Wednesday, April 4, 2012

New gas leak in Elgin platform in North Sea




In my last post I asked why Brazil is letting Chevron use such dangerous tactics when it seems like they have put a high priority on safety. This week’s article seems to imply that it is not just Brazil who displays this double standard, but that it is well saturated throughout the oil drilling regions of the world. I explore this further with the BBC’s article on the Elgin Well gas leak in the North Sea. A British union group called Unite has called for the three-mile exclusion zone to be extended to five miles for the safety of neighboring workers. It is regarded much too dangerous to return to the Elgin platform to extinguish the flare burning on the North Sea platform, yet the Elgin Well officials claim there is no risk the flare will ignite the gas cloud below. Obviously if there were no risk there would not be a total evacuation of the platform, so why pretend that nothing is wrong and that your methods are still safe?
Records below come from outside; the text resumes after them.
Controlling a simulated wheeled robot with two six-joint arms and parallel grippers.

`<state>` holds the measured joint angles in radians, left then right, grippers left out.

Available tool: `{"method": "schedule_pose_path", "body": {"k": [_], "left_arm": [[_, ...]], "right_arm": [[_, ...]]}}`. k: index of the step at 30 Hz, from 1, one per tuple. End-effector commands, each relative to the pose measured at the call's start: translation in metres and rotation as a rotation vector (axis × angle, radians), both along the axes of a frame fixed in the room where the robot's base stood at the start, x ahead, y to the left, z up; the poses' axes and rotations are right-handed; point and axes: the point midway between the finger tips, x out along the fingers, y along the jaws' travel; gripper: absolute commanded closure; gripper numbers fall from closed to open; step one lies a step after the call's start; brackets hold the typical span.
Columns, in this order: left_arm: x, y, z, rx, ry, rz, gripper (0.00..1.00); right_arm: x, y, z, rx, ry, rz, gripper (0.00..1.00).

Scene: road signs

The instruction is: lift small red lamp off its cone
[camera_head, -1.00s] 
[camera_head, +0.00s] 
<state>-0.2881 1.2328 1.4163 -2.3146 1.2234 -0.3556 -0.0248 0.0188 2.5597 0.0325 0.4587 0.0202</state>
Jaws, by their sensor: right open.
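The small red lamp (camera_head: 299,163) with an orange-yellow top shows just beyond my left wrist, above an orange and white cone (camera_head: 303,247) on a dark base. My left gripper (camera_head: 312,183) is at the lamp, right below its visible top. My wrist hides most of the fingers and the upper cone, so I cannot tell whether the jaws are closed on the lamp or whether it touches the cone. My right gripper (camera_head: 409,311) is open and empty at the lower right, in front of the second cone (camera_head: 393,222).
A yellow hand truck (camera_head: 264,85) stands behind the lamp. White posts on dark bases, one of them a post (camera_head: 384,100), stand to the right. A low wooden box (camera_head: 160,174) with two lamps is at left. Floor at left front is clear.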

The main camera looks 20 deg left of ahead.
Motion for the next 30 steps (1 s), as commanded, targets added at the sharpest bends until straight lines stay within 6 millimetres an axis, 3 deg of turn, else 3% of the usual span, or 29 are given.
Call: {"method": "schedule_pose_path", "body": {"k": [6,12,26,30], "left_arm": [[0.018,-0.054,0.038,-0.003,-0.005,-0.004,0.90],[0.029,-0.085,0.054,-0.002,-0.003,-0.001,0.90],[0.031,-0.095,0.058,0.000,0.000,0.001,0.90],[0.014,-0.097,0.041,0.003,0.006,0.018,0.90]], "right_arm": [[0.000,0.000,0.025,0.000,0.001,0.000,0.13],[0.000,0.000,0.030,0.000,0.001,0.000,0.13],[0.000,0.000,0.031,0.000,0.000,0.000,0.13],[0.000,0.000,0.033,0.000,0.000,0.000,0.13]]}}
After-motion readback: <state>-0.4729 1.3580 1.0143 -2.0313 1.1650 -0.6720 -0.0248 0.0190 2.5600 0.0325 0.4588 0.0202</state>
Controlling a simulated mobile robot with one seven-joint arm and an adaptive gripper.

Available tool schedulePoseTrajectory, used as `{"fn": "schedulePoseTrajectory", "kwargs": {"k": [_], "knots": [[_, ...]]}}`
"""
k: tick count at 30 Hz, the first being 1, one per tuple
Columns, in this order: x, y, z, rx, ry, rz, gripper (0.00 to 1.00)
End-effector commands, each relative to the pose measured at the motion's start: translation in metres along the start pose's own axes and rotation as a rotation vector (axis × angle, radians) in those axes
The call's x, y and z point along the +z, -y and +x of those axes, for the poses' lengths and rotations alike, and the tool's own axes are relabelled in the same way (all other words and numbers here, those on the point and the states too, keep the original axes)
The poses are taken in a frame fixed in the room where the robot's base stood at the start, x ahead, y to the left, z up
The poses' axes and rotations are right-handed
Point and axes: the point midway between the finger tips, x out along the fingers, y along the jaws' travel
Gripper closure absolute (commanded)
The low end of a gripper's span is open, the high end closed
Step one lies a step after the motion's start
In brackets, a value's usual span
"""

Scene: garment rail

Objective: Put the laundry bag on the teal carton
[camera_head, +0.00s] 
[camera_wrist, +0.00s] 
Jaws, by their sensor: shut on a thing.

This is a clear tactic to save face, so why are we letting oil companies get away with it?
A pertinent quote from the article comes from Greenpeace’s John Sauven: "The industry consistently says that North Sea drilling is particularly safe and that spills can't happen here. Yet now we can see all too clearly that serious leaks can happen anywhere, and are extremely difficult to deal with. This incident shows us that if the oil and gas industry can't contain leaks in supposedly less risky places like the North Sea then there's no way they should be allowed to drill in fragile and high risk places like the Arctic." I tend to agree with Sauven, but this is an extreme stance. Many would oppose such staunch restrictions to an economic staple such as oil, but is there really any other way to ensure the health and safety of future generations and the environment?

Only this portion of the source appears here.